Latin Americanists will now be paying close attention to the Summit of the Americas in Trinidad and Tobago in April for clues to any genuine US policy shifts in the region – in particular towards Cuba, today celebrating the 50th anniversary of a revolution that Washington has singularly failed to overturn.

Mistakes of the Kennedy era

Ironically, the Cuban anniversary throws into relief both the Kennedy-esque style embraced the Obama bandwagon, but also how the new incumbent in Washington might usefully learn from the many mistakes of the Kennedy era. There appear to be parallels between the global context in which Obama is taking power and that of 1962 to which even Russia’s strongman Vladimir Putin has alluded by comparing US plans for a missile shield in Europe with the Cuban missile crisis.

By modelling himself upon Kennedy, therefore, Obama has taken a considerable risk with his reputation – and also posed questions about whether he completed his history assignments at high school.

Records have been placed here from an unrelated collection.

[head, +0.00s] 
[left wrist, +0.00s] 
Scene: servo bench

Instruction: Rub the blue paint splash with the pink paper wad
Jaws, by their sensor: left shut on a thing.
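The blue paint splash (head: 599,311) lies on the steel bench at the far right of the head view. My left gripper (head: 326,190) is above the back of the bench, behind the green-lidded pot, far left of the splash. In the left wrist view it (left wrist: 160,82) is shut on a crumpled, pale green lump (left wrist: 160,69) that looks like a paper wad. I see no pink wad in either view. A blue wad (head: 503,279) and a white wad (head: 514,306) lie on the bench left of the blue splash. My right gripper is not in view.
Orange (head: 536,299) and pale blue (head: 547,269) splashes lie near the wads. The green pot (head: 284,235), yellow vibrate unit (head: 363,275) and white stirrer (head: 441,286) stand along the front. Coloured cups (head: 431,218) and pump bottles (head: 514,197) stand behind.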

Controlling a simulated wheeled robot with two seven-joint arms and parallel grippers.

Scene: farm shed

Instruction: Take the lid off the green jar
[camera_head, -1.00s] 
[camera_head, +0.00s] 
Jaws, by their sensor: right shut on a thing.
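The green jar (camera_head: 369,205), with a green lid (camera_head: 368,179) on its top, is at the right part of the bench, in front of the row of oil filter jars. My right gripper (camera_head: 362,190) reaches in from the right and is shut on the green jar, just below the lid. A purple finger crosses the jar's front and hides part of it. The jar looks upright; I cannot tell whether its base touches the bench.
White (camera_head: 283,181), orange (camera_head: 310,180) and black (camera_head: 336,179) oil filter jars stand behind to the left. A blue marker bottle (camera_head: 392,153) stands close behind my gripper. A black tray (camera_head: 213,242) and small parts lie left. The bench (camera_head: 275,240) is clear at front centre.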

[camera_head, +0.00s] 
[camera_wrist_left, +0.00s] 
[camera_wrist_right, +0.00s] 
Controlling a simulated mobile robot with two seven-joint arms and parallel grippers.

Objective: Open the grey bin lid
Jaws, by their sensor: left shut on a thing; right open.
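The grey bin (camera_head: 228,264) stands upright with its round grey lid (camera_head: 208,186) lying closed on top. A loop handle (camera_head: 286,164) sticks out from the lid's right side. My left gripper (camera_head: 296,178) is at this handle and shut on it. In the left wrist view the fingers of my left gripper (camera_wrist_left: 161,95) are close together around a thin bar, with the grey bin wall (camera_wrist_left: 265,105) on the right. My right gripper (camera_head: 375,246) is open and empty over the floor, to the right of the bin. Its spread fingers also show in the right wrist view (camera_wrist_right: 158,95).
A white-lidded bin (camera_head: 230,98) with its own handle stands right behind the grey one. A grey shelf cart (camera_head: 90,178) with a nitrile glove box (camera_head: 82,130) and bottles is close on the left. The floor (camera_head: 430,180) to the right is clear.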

Cuba was simultaneously Kennedy’s Gordian Knot and, in all likelihood, his noose. His failure to find a way out of the spiralling enmities that entrenched the US embargo by correctly analysing the true nature of the Castro regime; his dithering that both fatally undermined policy consistency and simultaneously destroyed any hope of a rapprochement with the Cuban government; his personal animosity, along with that of his brother, the then attorney general Robert Kennedy, towards Castro that culminated in a series of shambolic plots to kill him; and his almost catastrophic brinkmanship during the Cuban missile crisis, in which older and wiser men skilfully forced the US to withdraw its Jupiter nuclear missiles from Turkey, drastically changing the balance of power in south-eastern Europe; all undermined US influence in the Caribbean Rim and Latin America. Just as Kennedy pushed Castro into the cold embrace of the USSR, he helped to set the scene for a generation of Cold War guerrilla conflicts in the Americas and two debilitating decades of military authoritarianism. Such was the US president’s ineptitude in what passed for a policy on Cuba that, four months after the fiasco of the Bay of Pigs invasion at Playa Girón, the great revolutionary Che Guevara delivered a message to him through his young White House aide Richard Goodwin: “Thank you for Playa Girón. Before the invasion, the revolution was shaky. Now it is stronger than ever.”[1]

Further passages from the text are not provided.